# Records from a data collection
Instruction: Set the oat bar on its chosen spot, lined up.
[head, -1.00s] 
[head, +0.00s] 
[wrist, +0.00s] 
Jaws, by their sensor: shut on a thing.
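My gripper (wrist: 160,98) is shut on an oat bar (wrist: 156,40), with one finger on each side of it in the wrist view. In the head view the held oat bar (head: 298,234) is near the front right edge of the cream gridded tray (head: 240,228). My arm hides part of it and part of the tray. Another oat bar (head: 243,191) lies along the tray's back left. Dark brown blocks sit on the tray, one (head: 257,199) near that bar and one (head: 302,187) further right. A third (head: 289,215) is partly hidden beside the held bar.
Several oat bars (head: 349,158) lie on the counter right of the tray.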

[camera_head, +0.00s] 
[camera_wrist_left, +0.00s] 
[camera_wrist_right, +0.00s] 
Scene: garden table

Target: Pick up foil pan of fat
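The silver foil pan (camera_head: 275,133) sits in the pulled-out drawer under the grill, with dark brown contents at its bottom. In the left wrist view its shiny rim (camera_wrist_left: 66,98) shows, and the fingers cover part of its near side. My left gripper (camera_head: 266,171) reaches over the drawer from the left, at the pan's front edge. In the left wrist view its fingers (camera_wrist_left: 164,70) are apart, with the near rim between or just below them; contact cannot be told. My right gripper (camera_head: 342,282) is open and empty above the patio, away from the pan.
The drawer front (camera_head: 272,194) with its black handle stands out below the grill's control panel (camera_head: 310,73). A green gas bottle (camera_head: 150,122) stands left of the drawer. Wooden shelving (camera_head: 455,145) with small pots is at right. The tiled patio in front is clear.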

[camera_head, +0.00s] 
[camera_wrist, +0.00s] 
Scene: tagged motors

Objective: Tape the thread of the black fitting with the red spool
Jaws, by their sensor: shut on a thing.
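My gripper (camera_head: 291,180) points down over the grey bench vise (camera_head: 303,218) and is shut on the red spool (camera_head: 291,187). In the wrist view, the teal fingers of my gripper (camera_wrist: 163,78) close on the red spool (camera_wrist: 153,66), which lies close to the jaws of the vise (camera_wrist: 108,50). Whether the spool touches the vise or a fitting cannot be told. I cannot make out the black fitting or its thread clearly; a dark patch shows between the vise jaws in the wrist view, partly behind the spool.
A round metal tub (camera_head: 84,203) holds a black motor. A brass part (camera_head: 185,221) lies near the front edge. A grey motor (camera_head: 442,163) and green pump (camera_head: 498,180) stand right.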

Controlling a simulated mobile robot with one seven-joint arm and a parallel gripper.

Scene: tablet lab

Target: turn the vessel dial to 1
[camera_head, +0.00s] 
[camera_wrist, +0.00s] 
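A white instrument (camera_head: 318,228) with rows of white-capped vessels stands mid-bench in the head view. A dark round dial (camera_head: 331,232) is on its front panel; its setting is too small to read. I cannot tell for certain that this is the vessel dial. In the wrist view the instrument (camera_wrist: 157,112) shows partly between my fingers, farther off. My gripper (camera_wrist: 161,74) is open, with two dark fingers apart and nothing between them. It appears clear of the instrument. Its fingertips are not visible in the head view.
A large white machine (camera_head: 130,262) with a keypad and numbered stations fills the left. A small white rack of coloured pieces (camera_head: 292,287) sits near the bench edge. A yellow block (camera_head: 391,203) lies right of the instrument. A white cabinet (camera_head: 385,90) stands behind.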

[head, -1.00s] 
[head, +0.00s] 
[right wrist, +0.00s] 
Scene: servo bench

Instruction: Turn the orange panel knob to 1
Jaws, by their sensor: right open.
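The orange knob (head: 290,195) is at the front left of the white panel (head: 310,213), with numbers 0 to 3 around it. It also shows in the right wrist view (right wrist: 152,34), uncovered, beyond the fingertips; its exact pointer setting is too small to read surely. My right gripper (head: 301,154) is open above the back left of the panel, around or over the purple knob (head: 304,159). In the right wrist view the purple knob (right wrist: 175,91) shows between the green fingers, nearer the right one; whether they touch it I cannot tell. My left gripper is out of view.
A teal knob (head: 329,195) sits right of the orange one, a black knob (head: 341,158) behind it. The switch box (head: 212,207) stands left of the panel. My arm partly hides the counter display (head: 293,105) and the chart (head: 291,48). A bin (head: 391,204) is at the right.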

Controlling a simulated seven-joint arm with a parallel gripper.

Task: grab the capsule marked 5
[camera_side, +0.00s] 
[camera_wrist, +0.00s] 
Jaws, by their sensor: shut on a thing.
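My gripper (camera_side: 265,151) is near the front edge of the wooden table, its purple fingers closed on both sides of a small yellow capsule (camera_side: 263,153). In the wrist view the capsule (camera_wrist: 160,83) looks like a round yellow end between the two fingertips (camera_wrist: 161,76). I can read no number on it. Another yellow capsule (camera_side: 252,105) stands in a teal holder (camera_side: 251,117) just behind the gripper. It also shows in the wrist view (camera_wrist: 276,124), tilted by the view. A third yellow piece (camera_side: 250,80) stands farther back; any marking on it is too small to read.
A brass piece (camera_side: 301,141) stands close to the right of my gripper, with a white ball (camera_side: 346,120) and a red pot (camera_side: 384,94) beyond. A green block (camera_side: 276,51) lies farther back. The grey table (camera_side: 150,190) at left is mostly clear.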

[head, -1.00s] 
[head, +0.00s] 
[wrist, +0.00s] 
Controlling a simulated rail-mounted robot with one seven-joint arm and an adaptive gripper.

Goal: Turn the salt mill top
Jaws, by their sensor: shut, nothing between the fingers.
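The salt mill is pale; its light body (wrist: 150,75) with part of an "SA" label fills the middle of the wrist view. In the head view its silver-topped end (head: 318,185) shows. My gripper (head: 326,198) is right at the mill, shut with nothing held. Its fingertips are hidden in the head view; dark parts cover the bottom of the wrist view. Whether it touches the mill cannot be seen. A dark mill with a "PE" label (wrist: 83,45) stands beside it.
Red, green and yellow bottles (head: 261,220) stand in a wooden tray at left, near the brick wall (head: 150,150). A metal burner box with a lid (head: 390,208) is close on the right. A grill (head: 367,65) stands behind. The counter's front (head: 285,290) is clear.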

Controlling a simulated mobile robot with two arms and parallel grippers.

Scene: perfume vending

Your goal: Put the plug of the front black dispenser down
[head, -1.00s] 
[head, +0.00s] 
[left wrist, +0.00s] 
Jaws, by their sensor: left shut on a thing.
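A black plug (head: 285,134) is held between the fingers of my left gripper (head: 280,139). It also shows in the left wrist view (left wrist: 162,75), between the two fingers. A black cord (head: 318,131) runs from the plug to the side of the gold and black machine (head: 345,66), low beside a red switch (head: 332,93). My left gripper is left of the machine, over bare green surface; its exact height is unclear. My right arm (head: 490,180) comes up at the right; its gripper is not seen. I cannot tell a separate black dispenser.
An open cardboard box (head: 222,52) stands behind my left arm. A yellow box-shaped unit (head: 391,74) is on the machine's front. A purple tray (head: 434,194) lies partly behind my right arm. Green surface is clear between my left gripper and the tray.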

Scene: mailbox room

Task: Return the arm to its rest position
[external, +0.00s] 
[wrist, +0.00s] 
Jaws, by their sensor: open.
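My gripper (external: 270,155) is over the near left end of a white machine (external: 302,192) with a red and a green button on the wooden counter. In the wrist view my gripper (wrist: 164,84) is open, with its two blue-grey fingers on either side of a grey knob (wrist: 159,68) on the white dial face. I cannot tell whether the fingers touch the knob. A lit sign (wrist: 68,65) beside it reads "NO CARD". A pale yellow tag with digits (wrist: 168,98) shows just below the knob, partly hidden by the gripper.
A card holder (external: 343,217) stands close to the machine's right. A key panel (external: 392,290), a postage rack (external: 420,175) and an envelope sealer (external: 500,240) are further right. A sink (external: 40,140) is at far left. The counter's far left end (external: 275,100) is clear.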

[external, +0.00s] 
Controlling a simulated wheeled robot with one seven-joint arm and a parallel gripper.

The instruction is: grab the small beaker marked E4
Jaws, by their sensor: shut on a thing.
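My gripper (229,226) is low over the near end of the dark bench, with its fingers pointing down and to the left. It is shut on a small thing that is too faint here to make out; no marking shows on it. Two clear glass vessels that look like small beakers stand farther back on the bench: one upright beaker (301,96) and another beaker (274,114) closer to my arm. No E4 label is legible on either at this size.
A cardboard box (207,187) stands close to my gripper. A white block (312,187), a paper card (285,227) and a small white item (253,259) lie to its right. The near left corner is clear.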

# Aim of the task
Go through the listing above and list every line that has the word "parallel".

# Written reply
Controlling a simulated mobile robot with one seven-joint arm and a parallel gripper.
Controlling a simulated seven-joint arm with a parallel gripper.
Controlling a simulated mobile robot with two arms and parallel grippers.
Controlling a simulated wheeled robot with one seven-joint arm and a parallel gripper.

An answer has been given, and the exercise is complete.